SUPPLIED DATA:
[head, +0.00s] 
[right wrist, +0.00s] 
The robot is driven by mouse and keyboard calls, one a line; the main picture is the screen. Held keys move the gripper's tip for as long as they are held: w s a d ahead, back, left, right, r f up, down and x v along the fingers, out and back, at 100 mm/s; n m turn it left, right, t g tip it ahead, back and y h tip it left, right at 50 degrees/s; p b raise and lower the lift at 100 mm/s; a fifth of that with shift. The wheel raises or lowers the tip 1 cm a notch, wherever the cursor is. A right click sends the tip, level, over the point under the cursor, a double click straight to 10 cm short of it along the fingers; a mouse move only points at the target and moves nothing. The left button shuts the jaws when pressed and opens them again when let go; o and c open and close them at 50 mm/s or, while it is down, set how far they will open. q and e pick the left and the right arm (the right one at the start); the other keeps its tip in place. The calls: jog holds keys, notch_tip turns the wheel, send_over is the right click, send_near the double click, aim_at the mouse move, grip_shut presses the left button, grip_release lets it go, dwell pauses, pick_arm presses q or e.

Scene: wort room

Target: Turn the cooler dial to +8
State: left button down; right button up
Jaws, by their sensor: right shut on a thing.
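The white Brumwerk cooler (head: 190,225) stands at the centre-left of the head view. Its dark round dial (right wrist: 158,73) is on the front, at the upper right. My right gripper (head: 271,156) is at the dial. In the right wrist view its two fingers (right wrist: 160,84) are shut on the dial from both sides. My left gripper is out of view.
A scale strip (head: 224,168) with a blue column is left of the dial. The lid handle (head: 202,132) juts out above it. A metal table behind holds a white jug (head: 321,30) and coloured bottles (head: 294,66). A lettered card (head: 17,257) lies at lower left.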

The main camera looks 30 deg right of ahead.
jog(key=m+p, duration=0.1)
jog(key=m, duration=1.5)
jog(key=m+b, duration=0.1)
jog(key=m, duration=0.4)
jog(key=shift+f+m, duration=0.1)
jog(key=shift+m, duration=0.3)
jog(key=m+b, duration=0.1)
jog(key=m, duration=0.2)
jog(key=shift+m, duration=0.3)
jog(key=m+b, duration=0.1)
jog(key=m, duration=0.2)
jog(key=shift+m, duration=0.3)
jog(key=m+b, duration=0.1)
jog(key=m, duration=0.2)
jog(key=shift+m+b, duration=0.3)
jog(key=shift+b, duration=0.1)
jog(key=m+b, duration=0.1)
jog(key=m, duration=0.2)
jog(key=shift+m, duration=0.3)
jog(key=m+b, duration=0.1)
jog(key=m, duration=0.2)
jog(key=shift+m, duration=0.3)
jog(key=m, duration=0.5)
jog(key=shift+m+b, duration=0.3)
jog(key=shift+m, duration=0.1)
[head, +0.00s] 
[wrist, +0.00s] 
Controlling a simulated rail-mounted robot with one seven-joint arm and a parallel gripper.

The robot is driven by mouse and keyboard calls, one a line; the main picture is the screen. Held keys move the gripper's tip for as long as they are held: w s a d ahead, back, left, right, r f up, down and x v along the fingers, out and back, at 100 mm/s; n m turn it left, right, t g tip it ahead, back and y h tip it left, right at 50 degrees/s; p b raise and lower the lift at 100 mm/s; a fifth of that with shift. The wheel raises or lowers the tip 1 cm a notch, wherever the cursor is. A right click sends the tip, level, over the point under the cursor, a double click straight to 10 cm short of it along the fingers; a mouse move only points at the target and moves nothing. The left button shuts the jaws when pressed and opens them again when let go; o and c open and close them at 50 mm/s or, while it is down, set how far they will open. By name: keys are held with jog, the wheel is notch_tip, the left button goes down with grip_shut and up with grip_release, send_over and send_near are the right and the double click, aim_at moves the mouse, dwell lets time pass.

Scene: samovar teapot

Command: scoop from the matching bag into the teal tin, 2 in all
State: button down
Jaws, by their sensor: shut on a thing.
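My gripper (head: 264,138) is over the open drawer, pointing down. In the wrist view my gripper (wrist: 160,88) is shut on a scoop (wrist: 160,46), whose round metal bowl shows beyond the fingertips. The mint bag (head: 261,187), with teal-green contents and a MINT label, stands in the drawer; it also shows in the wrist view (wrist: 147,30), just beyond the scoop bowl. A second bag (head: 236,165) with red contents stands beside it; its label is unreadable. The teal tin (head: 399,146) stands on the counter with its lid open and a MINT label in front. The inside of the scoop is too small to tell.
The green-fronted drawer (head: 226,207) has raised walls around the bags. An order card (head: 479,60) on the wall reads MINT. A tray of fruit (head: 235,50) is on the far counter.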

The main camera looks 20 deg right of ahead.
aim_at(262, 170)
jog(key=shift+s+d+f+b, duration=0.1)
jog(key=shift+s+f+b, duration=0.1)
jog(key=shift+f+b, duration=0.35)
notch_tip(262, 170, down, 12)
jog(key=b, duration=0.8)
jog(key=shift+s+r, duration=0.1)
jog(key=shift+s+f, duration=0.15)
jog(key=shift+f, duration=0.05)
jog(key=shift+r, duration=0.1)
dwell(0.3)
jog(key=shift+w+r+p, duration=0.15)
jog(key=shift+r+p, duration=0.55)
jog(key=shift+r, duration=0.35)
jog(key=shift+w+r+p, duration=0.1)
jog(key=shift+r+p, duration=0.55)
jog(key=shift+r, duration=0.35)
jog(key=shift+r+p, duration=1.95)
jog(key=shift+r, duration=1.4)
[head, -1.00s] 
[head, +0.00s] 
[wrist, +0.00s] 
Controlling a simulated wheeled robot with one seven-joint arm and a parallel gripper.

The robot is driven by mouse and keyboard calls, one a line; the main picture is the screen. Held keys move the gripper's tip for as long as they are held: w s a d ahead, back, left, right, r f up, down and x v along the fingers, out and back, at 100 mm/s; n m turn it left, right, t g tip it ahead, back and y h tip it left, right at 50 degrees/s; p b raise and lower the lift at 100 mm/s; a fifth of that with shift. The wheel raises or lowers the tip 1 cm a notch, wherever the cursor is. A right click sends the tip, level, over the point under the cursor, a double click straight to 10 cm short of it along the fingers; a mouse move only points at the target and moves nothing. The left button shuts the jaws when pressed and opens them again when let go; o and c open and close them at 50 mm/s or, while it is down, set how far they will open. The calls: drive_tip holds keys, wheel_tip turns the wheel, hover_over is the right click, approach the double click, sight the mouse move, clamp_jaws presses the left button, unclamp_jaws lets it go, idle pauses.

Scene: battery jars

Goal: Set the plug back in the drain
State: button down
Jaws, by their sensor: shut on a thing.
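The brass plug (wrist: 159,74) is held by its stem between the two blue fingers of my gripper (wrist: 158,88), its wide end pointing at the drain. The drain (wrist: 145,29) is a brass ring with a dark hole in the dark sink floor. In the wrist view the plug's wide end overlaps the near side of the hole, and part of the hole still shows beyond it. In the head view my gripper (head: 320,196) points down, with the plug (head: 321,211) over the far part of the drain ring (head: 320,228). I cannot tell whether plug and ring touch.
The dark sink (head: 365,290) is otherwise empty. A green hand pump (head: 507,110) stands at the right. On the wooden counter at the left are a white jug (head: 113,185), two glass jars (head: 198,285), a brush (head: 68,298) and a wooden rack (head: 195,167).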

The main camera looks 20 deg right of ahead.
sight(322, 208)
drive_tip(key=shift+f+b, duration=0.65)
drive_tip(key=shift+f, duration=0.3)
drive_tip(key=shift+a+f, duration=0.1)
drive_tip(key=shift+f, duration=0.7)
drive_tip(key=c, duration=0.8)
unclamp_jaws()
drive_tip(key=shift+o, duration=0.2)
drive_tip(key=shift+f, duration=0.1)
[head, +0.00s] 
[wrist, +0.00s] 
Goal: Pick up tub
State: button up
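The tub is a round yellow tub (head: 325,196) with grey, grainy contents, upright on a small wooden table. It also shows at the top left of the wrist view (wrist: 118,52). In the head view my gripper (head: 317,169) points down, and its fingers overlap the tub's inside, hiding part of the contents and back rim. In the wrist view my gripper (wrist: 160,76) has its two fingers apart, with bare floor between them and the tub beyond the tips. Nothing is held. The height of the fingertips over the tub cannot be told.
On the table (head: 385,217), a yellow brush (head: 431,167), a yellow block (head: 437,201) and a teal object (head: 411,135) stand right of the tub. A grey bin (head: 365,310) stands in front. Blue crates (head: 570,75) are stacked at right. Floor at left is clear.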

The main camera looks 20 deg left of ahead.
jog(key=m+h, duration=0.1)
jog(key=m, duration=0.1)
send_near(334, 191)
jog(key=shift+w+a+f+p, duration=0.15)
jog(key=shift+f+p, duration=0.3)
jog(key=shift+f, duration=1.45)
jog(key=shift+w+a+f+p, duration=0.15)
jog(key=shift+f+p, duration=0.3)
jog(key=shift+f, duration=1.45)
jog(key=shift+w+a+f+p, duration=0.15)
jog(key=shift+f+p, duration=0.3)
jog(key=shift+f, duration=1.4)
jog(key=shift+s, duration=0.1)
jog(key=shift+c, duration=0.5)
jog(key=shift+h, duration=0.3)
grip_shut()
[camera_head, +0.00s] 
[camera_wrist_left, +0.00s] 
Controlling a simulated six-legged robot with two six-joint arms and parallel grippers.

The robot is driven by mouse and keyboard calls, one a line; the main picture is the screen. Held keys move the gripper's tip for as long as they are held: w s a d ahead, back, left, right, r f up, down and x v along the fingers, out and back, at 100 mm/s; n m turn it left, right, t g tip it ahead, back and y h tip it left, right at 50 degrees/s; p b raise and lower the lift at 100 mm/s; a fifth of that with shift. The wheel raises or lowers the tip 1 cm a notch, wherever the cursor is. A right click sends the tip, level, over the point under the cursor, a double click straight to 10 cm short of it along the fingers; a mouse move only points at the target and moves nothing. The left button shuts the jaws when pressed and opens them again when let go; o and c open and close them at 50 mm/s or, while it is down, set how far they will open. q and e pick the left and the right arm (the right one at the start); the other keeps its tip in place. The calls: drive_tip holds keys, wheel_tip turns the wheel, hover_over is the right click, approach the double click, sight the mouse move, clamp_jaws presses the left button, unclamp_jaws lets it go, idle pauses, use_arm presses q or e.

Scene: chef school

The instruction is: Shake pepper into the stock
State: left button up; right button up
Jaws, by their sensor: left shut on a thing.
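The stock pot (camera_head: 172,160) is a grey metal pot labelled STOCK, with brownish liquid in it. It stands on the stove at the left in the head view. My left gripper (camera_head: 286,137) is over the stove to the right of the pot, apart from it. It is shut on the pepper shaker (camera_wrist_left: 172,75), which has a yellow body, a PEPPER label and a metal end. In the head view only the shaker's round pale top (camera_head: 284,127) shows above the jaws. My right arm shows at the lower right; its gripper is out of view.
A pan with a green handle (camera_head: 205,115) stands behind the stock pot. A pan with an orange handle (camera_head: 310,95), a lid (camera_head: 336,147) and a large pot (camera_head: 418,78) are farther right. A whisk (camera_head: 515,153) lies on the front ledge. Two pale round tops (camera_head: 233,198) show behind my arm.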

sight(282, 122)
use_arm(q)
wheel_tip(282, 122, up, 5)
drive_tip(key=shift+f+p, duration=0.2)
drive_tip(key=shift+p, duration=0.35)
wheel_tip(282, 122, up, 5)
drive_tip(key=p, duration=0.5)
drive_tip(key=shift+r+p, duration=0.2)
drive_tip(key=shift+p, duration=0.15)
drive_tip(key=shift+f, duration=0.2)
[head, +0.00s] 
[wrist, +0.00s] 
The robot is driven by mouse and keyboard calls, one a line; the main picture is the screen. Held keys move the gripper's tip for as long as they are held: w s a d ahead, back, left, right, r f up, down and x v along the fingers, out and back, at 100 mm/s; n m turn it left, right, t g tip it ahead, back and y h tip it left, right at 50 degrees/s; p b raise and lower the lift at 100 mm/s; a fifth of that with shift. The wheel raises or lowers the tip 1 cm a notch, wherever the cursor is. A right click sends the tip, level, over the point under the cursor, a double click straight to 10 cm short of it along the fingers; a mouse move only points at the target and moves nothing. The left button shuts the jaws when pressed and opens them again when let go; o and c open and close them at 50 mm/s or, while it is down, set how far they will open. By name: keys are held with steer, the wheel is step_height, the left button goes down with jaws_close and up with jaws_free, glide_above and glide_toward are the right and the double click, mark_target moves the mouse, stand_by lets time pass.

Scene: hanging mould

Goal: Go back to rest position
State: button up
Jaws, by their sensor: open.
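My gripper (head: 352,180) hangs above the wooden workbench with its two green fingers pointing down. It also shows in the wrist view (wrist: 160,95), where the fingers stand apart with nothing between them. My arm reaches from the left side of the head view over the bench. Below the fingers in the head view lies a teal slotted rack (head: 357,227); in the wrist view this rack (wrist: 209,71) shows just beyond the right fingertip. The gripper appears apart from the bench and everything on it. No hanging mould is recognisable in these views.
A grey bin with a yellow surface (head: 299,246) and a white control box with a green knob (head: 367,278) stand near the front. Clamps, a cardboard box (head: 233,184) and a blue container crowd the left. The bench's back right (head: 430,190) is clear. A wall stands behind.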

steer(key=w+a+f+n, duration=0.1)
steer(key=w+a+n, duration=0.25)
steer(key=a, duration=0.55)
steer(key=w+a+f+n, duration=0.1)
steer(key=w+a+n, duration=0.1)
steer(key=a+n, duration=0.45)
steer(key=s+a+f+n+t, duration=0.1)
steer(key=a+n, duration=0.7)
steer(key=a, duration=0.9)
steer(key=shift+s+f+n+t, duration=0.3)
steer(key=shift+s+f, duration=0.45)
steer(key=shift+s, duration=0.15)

TASK STATEMENT:
Go through the material above and count the lines that contain "Controlling"; give that number alone.

ANSWER TO THE EXERCISE:
3